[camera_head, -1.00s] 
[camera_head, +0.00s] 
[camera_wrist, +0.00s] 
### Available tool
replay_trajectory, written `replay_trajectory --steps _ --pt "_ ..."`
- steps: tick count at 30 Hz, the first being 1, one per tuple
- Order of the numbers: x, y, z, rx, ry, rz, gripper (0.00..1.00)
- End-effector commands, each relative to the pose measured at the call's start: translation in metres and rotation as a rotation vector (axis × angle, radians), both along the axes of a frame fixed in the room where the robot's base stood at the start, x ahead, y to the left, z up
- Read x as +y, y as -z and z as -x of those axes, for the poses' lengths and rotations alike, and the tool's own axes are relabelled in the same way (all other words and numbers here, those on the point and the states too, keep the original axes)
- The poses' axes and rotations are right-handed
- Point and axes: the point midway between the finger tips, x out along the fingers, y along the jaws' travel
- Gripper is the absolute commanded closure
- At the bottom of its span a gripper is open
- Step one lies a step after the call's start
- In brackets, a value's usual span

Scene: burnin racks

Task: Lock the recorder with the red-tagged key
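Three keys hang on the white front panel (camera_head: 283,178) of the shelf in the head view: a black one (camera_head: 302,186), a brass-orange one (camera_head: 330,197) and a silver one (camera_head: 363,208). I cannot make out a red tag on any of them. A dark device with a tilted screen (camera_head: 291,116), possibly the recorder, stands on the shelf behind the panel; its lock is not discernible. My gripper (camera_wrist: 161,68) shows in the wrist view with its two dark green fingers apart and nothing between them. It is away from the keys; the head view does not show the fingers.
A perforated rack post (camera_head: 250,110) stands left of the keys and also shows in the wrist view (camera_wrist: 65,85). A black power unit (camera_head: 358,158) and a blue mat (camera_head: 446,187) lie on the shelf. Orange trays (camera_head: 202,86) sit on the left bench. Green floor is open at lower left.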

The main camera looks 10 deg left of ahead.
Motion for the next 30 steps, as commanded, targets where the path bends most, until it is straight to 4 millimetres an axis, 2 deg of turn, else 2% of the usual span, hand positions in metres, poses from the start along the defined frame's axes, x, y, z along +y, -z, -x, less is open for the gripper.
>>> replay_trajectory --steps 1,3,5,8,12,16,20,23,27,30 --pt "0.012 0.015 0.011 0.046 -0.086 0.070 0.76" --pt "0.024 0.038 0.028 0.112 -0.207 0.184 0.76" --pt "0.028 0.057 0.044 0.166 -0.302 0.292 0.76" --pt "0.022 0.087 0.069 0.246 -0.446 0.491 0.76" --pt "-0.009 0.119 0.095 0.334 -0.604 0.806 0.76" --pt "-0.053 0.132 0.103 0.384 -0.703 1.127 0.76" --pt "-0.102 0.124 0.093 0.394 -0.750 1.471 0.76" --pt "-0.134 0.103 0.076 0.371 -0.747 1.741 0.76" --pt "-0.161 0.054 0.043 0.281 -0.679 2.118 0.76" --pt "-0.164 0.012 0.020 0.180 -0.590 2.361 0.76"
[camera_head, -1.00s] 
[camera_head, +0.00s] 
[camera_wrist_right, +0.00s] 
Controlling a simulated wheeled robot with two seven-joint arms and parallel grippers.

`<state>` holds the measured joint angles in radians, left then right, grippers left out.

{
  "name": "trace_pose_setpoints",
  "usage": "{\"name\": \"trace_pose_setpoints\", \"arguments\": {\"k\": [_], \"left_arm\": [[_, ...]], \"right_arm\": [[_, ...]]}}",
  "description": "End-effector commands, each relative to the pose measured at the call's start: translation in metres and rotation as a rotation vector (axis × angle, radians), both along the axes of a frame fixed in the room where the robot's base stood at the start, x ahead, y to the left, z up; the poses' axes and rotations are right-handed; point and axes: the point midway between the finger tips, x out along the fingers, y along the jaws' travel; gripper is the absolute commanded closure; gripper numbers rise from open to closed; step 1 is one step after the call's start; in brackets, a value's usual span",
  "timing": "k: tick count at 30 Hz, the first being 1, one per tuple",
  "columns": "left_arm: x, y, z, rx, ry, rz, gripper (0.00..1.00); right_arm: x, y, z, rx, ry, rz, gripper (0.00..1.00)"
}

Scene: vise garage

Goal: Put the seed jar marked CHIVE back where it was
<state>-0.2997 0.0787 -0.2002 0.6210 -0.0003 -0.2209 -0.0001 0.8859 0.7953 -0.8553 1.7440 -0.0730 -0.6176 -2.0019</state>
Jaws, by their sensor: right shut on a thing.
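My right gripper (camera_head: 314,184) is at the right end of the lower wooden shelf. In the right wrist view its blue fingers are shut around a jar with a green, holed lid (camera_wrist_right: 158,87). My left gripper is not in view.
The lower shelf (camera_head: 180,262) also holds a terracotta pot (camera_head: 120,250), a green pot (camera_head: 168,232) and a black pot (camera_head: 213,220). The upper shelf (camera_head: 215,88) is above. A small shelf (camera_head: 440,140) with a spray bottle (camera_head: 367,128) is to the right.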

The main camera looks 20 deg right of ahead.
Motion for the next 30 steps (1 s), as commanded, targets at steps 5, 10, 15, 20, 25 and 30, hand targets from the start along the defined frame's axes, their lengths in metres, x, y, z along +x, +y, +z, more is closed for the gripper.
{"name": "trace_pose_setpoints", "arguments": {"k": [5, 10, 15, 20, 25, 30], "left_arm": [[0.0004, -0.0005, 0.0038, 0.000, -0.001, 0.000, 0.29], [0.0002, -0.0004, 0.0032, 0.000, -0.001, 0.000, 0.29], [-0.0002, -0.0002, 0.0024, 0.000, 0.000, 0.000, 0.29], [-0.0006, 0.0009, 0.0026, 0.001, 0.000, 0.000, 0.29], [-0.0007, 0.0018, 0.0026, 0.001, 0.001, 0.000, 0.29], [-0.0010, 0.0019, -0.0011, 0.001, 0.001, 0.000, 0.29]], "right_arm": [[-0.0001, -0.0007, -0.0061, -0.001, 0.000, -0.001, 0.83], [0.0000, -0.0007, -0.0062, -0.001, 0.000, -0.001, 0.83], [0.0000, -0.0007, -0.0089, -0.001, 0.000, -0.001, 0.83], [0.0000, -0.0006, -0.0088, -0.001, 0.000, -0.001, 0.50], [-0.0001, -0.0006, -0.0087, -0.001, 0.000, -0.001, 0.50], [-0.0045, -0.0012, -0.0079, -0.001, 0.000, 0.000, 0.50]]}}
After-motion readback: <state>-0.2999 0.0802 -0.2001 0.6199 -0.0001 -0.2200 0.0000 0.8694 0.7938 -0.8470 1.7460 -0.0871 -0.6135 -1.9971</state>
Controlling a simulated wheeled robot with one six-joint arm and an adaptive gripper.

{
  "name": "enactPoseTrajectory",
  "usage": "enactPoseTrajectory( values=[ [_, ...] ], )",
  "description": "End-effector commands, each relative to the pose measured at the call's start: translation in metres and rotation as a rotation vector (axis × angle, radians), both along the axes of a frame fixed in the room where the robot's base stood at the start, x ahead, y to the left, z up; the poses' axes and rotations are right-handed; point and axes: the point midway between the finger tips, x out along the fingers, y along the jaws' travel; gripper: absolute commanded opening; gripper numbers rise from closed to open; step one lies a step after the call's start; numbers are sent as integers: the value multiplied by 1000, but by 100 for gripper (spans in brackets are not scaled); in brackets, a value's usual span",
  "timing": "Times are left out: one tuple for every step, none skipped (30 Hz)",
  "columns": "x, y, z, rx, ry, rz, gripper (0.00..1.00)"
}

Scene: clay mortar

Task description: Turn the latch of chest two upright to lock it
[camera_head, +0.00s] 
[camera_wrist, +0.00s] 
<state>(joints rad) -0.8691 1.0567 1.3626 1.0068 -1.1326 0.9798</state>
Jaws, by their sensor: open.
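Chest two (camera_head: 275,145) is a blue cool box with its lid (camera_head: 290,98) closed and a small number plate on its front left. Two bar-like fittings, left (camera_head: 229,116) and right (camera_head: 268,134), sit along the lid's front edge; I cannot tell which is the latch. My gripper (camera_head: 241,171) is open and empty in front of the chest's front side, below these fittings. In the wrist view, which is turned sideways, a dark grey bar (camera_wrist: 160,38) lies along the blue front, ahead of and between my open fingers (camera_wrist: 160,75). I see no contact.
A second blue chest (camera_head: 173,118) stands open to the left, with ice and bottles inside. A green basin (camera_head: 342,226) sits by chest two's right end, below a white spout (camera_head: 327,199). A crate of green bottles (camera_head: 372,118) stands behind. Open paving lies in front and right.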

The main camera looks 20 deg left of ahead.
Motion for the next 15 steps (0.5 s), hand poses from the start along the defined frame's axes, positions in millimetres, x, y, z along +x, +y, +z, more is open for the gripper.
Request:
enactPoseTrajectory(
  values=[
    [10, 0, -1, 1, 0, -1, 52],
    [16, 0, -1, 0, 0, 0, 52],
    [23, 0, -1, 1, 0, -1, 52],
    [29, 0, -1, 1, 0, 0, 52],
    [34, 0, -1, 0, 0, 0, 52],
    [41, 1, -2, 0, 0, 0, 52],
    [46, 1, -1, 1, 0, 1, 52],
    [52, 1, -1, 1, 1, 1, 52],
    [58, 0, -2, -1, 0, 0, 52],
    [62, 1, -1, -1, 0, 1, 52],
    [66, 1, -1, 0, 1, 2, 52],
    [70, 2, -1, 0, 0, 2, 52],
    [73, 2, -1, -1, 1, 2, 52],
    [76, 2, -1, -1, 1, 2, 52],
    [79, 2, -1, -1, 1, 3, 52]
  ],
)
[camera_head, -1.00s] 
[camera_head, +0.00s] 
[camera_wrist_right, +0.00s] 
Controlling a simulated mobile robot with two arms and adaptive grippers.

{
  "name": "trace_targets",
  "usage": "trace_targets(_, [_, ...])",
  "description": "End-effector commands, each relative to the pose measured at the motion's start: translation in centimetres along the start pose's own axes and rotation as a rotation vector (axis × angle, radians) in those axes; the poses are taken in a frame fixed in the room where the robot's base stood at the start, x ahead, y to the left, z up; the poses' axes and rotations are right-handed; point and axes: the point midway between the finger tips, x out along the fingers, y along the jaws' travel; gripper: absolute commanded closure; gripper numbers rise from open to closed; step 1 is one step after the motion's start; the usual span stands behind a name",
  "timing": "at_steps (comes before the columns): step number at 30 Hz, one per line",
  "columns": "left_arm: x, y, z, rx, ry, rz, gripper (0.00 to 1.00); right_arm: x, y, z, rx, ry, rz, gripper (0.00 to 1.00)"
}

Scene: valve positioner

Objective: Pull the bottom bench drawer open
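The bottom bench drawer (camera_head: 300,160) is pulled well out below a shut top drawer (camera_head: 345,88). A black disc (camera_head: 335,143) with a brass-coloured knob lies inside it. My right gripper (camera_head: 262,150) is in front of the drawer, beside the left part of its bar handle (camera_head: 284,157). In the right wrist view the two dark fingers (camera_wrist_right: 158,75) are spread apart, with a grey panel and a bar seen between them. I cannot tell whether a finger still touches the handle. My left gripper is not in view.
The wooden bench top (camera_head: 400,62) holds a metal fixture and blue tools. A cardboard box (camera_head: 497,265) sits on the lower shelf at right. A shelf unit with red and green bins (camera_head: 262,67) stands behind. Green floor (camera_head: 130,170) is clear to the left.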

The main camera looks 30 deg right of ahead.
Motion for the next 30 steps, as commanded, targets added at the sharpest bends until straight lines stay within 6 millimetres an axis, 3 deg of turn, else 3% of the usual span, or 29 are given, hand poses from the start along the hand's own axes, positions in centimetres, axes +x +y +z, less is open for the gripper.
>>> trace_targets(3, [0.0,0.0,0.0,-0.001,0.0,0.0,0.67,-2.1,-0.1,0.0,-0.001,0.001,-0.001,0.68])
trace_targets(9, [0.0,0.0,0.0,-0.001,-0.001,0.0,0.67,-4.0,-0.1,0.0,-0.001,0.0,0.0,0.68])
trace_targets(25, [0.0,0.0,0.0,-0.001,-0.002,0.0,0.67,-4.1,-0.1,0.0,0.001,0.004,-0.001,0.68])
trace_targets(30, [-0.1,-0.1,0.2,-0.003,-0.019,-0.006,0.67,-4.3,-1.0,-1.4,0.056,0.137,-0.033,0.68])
——————
To do:
Take the line that contains "values=[ [_, ...]", the line that contains "<state>(joints rad) -0.8691", and all lines between, and give them again exactly; include no other line.

Solved problem:
  "usage": "enactPoseTrajectory( values=[ [_, ...] ], )",
  "description": "End-effector commands, each relative to the pose measured at the call's start: translation in metres and rotation as a rotation vector (axis × angle, radians), both along the axes of a frame fixed in the room where the robot's base stood at the start, x ahead, y to the left, z up; the poses' axes and rotations are right-handed; point and axes: the point midway between the finger tips, x out along the fingers, y along the jaws' travel; gripper: absolute commanded opening; gripper numbers rise from closed to open; step one lies a step after the call's start; numbers are sent as integers: the value multiplied by 1000, but by 100 for gripper (spans in brackets are not scaled); in brackets, a value's usual span",
  "timing": "Times are left out: one tuple for every step, none skipped (30 Hz)",
  "columns": "x, y, z, rx, ry, rz, gripper (0.00..1.00)"
}

Scene: clay mortar

Task description: Turn the latch of chest two upright to lock it
[camera_head, +0.00s] 
[camera_wrist, +0.00s] 
<state>(joints rad) -0.8691 1.0567 1.3626 1.0068 -1.1326 0.9798</state>

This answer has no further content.